Na região de Encosta Atlântica do Litoral Norte a influência de instrumentos vinculados à política de modernização da agricultura brasileira aconteceu tanto de forma direta (por meio da difusão de uma base técnica mediada pelas políticas de fomento associadas a ela) quanto indireta (pelas mudanças induzidas na produção agropecuária e na indústria alimentícia com efeito sobre a dinâmica dos mercados agroalimentares locais). O resultado disso foi uma intensa diferenciação entre as Unidades de Produção Familiares na região. A mudança na base técnica se evidencia nas Figuras 1 e 2, pela crescente incorporação da mecanização agrícola e do uso de fertilizantes químicos.
Figura 1– Evolução do número de estabelecimentos totais, estabelecimentos com trator e número de tratores[4]
Fonte: Censo Agropecuário (IBGE, [196-], [198-], 2009, 2019).
Figura 2 – Distribuição do número de estabelecimentos da agricultura familiar segundo a fonte de adubação utilizada[5]
Fonte: Censo Agropecuário (IBGE, [196-], [198-], 2019).
Outro ponto de atenção é que em todas as observações ao longo da série histórica o número de tratores é superior ao número de estabelecimentos com essa tecnologia, indicando a presença de estabelecimentos com mais de um trator. Cabe destacar que entre 2006 e 2017 houve um aumento do número de tratores, tendência acompanhada pelo número de estabelecimentos com trator. Contudo, tal efeito parece estar mais associado às políticas de inclusão produtiva promovidas pelo Pronaf, que será discutido adiante. Em relação ao uso de fertilizantes industriais, observa-se o crescimento do número de estabelecimentos que adotam essa tecnologia ao longo da série histórica. Ao mesmo tempo, é nítido que o perfil de adubação nos estabelecimentos é bastante heterogêneo.
A análise dos dados referentes à incorporação de tratores e fertilizantes nos permitiu interpretar que as políticas de modernização da agricultura que promoveram mudanças na base técnica de produção atuaram seletivamente, impulsionando sistemas de produção com maior capacidade de resposta em relação à adoção da tríade mecanização-adubos-agrotóxicos. Em função disso, estabelecimentos situados em áreas declivosas, impróprias para mecanização, ficaram à margem desse processo ou internalizaram alguns elementos de forma seletiva (como no caso do uso de adubos). A nova base técnica foi incorporada sobretudo em culturas como fumo, hortaliças, cana-de-açúcar e banana, favorecendo estabelecimentos com aptidão a esses cultivos.

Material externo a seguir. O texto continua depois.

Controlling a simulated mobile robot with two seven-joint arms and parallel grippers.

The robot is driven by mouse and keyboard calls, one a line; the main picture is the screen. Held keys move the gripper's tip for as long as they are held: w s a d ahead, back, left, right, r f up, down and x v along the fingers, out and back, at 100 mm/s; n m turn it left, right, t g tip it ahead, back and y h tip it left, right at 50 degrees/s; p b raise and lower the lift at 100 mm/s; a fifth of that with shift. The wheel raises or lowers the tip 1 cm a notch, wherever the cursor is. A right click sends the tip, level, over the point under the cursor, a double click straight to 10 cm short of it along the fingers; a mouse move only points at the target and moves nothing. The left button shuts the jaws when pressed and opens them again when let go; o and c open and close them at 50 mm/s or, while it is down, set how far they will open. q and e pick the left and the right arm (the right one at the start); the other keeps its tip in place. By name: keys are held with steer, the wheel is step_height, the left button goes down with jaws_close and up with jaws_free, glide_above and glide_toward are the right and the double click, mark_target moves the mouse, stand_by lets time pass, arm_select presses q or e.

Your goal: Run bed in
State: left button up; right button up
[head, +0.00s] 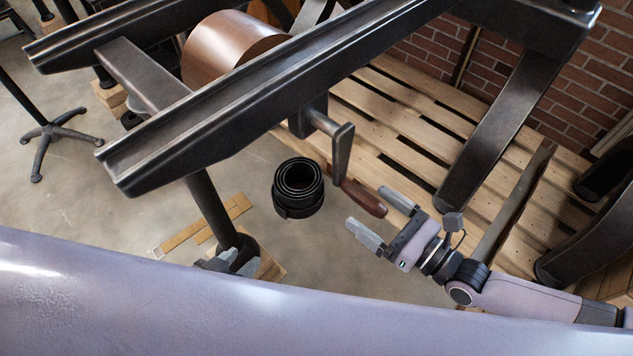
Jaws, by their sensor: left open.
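The press has two long dark rails (200,140) running from lower left to upper right. A crank (342,150) hangs below the near rail on a short shaft, its brown wooden grip (362,197) pointing down to the right. My right gripper (366,206) is open, and the grip's free end appears between its fingertips; I cannot tell whether they touch. No bed is clearly identifiable.
A brown drum (230,47) sits between the rails. A coiled black strap (299,188) is below the crank. Curved dark legs (490,130) stand on a wooden pallet (420,130) before a brick wall (580,80).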

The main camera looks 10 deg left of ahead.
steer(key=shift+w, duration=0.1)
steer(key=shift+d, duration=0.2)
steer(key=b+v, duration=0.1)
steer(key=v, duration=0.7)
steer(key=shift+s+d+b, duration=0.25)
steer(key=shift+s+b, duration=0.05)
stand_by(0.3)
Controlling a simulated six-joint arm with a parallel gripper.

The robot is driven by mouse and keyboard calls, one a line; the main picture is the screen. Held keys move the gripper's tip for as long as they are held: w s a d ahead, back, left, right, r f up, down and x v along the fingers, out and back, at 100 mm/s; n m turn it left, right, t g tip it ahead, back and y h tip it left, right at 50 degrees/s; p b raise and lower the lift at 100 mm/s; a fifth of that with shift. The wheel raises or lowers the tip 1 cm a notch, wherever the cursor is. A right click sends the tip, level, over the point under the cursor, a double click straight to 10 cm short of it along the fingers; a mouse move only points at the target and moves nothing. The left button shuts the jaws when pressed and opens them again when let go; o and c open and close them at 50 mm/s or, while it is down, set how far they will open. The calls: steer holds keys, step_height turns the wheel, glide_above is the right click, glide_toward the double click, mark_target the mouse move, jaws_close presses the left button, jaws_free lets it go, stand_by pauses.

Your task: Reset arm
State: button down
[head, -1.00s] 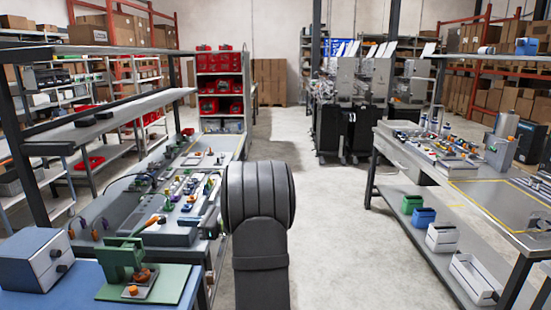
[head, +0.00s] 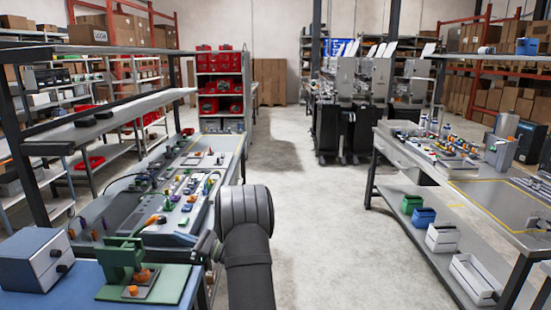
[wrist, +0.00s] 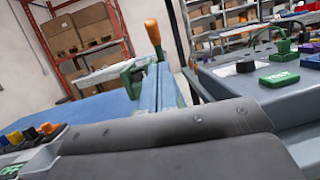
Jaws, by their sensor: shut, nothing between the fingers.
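My arm (head: 247,225) rises at the bottom middle of the head view, with its dark rounded joint beside the right edge of the left workbench. My gripper is hard to make out in the head view, where the arm hides most of that end. In the wrist view, the fingers of my gripper (wrist: 165,86) lie close together above a wide grey part at the bottom. They appear shut, with nothing seen between them.
A green hand press (head: 124,262) and a blue-grey box (head: 36,260) stand on the blue bench at lower left. The left workbench (head: 226,160) carries several small parts. A workbench (head: 465,183) stands at right. The aisle floor (head: 315,225) is clear.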

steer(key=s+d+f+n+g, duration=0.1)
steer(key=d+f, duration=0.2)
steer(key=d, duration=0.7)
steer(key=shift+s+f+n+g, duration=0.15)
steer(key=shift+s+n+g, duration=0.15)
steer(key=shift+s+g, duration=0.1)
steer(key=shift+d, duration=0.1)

No quadro nacional, o conjunto de mudanças institucionais alterou as dinâmicas produtivas, sociais e econômicas de tal forma que a década de 1980 iniciou com um abismo social em que 1,72% dos estabelecimentos rurais detinha 43% do valor bruto da produção total rural. Esse foi o reflexo da falta de estabilidade dos trabalhadores rurais, das dificuldades de acesso a terra e da permanência na agricultura por parte dos pequenos e médios proprietários (Delgado, 2012). Na região, entre 1974 e 2010, observa-se uma variação do tamanho da área colhida de culturas tradicionalmente cultivadas pela agricultura familiar na região: abacaxi, batata-doce, cana-de-açúcar[6], feijão, fumo, mandioca, milho, tomate e trigo. A análise da dinâmica dessas culturas nesse período demonstra a redução considerável nas áreas colhidas desses produtos, que passou de pouco mais de 14.000 hectares para menos de 6.000 (IBGE, 2023). Em contrapartida, houve uma expansão da área colhida total, impulsionada pela cultura do arroz e (particularmente na última década) da soja, que tiveram áreas de cultivo ampliadas de 12 mil para 47 mil hectares das áreas planas da faixa litorânea ou dos vales.

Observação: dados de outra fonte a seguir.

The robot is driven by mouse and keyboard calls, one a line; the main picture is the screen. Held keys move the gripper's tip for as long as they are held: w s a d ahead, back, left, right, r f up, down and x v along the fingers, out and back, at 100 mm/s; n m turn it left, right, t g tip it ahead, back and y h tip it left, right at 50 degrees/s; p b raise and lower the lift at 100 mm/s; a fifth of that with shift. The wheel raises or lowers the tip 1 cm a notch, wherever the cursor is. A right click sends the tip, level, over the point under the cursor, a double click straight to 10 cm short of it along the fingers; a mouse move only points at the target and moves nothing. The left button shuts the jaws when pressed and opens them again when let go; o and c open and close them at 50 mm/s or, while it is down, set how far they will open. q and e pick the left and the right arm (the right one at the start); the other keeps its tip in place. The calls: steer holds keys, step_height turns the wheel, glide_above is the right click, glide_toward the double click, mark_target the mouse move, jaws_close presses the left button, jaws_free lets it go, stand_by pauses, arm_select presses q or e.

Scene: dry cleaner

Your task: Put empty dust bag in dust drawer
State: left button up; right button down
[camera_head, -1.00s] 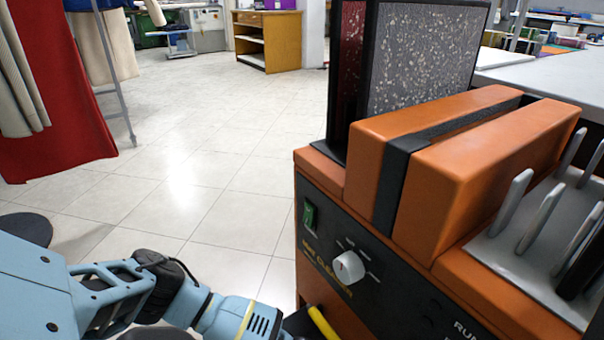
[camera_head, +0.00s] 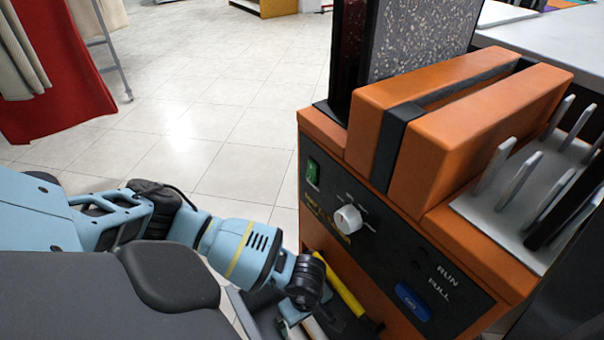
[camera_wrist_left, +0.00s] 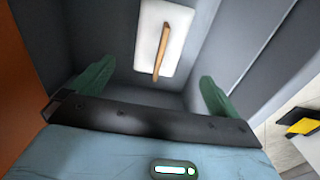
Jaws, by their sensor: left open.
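The orange cleaning machine (camera_head: 350,235) stands at the right in the head view. A grey drawer (camera_head: 243,312) is pulled out low at its front, partly hidden by my left arm. My left gripper (camera_head: 300,312) points down into the drawer; its fingers barely show there. In the left wrist view the gripper (camera_wrist_left: 155,88) has two green fingers, wide apart with nothing between their tips. A white rectangular piece with a wooden strip, apparently the dust bag (camera_wrist_left: 155,25), lies beyond the fingertips between grey drawer walls (camera_wrist_left: 95,30). I cannot tell its exact depth. My right gripper is not in view.
A yellow bar (camera_head: 342,287) is close beside my left gripper at the machine's front. Tiled floor (camera_head: 235,110) is free to the left, with a red cloth (camera_head: 60,80) further off.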

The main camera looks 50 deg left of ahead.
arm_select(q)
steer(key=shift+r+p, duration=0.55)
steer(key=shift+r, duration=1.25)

Na região, o conjunto de mudanças provocadas pela modernização da agricultura contribuiu para indiretamente desarticular sistemas de produção tradicionais com maior artesanalidade do trabalho e com menor capacidade de resposta ao emprego da base técnica moderna. Uma vez que a modernização avança sobre outras regiões, acaba provocando uma queda de preços e inviabilizando economicamente as dinâmicas produtivas com maior grau de artesanalidade como as que ocorriam na região.
Outra evidência dessa desarticulação social e econômica pode ser observada pela redução da população rural. A Figura 3 aponta que, entre os anos 1970 e 1980, ocorreu uma queda drástica na população rural em Torres e Osório, que desacelerou nas décadas seguintes.
Figura 3 – Evolução da população total e rural[7]
Fonte: Censo Demográfico (IBGE, 2012).
Esse conjunto de evidências demonstra o efeito das políticas de modernização da agricultura sobre a dinâmica socioprodutiva regional. O que se depreende desse processo é que apenas parte do contingente de Unidades de Produção Familiares alcança níveis de reprodução social. Aqueles que não atingiram essas condições vivenciaram o êxodo de membros da família e, no limite, a própria desativação da unidade de produção. A diferenciação agrária observada na região de Encosta da Serra Geral do Litoral Norte precisa ser compreendida como um efeito particular de PP, cujo objetivo e instrumentos foram seletivos, com impacto sobre a viabilidade do conjunto das Unidades de Produção Familiares.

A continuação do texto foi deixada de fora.